Para o religioso, "essa patologia [pedofilia] aparece em todos os tipos de pessoas e, nos padres, em um grau menor em termos percentuais".
Publicado no ano passado, um relatório da Igreja Católica na Irlanda apontou que cerca de 15 mil crianças sofreram abusos sexuais por padres e religiosos entre os anos 30 e 90. "O comportamento dos padres, nesses casos, é negativo, é grave e é escandaloso", afirmou o cardeal.
Recentemente, uma linha telefônica foi criada na Alemanha para denunciar casos de abusos na igreja. Em uma semana, foram registradas quase 15 mil ligações. Tal medida foi adotada após surgirem boatos de que o Vaticano acobertava casos de pedofilia por padres, demonstrando omissão na hora de julgar e afastar os suspeitos.
O papa Bento 16 chegou a divulgar uma carta aos fiéis afirmando que os culpados deveriam "responder diante de Deus, assim como diante de tribunais devidamente constituídos".
No site do Vaticano, onde foram publicadas as diretrizes, a Santa Fé determina que casos com suspeitas sejam tratados pela Justiça canônica e levados aos tribunais civis. "A diocese local investiga todas as alegações de abuso sexual de um menor por um clérigo", afirma o texto. "Se a alegação tem traços de verdade, o caso é levado à Congregação para a Doutrina da Fé (…) A lei civil relativa à comunicação de crimes às devidas autoridades deve sempre ser seguida."
Em resposta às declarações do cardeal Tarcisio Bertone, a ABGLT – Associação Brasileira de Lésbicas, Gays, Bissexuais, Travestis e Transexuais – divulgou nota oficial em que afirma que tal atitude de relacionar a pedofilia à homossexualidade "não passa de uma tentativa de desviar a atenção do problema maior que se prolifera dentro do seio da Igreja Católica, o qual deve – sim – ser explicado e esclarecido para a sociedade em geral."
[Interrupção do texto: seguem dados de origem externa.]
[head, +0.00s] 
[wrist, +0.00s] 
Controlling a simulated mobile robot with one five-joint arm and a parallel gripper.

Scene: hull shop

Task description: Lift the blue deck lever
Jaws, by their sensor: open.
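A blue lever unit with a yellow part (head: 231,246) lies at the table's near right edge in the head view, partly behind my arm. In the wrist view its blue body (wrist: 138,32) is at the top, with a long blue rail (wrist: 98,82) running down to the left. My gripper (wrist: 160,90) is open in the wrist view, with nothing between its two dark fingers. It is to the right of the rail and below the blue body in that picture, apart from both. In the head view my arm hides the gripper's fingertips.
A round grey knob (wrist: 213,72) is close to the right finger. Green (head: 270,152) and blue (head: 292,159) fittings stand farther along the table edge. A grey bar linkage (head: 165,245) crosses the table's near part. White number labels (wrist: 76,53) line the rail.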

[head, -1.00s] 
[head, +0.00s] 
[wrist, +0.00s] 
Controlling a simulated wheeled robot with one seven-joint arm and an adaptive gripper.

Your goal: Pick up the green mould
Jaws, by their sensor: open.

Leia abaixo a nota na íntegra:
NOTA OFICIAL DA ABGLT SOBRE DECLARAÇÕES DO VATICANO REFERENTES À HOMOSSEXUALIDADE
A ABGLT – Associação Brasileira de Lésbicas, Gays, Bissexuais, Travestis e Transexuais – é uma entidade de abrangência nacional, fundada em 1995, que congrega 237 organizações congêneres e tem como objetivo a defesa e promoção da cidadania desses segmentos da população. A ABGLT também é atuante internacionalmente e tem status consultivo junto ao Conselho Econômico e Social da Organização das Nações Unidas.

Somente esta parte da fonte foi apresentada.